In recent years, newly sworn-in Australian prime ministers have taken to scurrying across the Tasman to meet their New Zealand counterpart as the concluding rite of passage.

No doubt when Malcolm Turnbull and John Key meet the media in front of a display of almost identical national flags on Friday, there'll be talk of our unique closeness as nations. The special relationship will be dusted down, as will our shared military exploits, brothers in arms, blooded in battles from the Boer Wars in South Africa to present-day Iraq.

There'll be sibling rivalry about who will bring home the Rugby World Cup, and loyal toasts to our shared Queen.

From the New Zealand end of the telescope, this new emphasis on mateship by the Australian leadership has a whiff of hypocrisy. It coincides with yet another move by Australia to drive a wedge between two peoples who have, for most of our short histories, regarded ourselves as one.


Until 2001 we were effectively moving back and forth across the Tasman seeking work in one big market. My mother, for example, was born in Perth. Her parents were migrants from England and Europe. They spent time in Kalgoorlie before settling in Auckland. In the 1970s, two of my brothers made the return trip, settling in Sydney. As was the tradition, they retained their New Zealand citizenship, but enjoy all the rights of Australian citizens.

All this changed in February 2001 when the Australian Government, reacting to hysteria about Kiwi bludgers, drew a line in the relationship, cancelling for future Kiwi migrants many of the traditional "citizenship" rights New Zealanders had until then received. These second-class Kiwis lost rights to unemployment benefits, student loans and, depending on which state they lived in, assorted other social benefits and support.

Last November this divide was widened with a law making any Kiwi convicted of a child-sex crime or sentenced to a year or more in prison automatically subject to loss of visa and deportation to New Zealand. The law is retrospective and cumulative, and since its passage, immigration officials have been actively dredging through old records and rounding Kiwis up, often in dawn raids reminiscent of the overstayer raids in Auckland of the late 1970s.

John Key says 1000 New Zealanders - some in Australia since they were toddlers - could face expulsion. Greg Barns, the president of the Australian Lawyers Alliance, told TV3 the number could be much higher. He said 5000 New Zealanders had been jailed in Australia in the past 10 years and the majority could be facing deportation.

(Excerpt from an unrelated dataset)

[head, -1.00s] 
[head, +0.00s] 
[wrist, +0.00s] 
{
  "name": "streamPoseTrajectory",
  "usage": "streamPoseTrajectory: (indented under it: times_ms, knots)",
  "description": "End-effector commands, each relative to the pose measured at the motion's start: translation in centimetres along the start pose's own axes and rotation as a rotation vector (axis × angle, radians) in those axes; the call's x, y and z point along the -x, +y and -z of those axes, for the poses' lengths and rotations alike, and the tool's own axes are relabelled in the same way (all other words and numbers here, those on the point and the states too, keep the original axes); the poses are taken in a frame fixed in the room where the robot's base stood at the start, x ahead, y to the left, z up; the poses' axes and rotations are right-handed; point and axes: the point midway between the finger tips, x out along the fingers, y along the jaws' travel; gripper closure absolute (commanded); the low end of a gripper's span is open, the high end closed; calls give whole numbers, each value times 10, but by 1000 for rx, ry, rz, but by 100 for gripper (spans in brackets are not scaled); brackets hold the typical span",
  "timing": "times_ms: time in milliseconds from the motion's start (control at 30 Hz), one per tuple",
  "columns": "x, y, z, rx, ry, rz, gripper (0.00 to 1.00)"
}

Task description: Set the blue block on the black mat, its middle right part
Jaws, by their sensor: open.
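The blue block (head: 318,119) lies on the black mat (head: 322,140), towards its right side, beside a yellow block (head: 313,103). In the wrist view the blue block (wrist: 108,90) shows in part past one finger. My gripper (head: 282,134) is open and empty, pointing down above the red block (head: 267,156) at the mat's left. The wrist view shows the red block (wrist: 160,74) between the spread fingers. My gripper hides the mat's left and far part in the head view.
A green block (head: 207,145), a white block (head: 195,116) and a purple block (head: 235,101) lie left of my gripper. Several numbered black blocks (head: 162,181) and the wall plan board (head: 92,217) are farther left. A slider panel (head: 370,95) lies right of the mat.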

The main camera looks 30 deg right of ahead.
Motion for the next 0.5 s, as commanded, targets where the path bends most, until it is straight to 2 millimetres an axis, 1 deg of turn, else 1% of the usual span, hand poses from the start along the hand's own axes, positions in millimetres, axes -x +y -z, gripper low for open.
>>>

Mr Key says he will bring up the issue this weekend, but won't "put Malcolm in an armlock" over it. Instead he will cite the "special relationship" and our history as "Anzac brothers".

Unfortunately, that's the approach the Clark Government adopted after the anti-New Zealander changes of 2001, and all it did was trigger the lovey-dovey visits from Australian PMs. What needs to happen is a revival of the spirit of the Closer Economic Relations agreement of 1983. It and subsequent treaties created one of the most comprehensive bilateral free-trade agreements in existence. Regrettably, free trade in workers was not a part of it. This allowed the Australians to raise barriers to the movement of workers which, until 2001, did not exist.

What CER needs are the principles of free movement and equal treatment of workers that underpin the European Union. Migrating citizens within the common market have access to many social benefits and educational opportunities in the country they settle in, though these can be contested.

As for lawbreakers, they can be deported by member countries, but not en masse as the Australians are doing. Deportation has to be on the grounds "of public policy or public security", and decided on a case-by-case basis. A criminal conviction alone is not sufficient grounds for automatic expulsion.

If a group of warring nations like Europe can do it, why not a pair of blood-brother mates.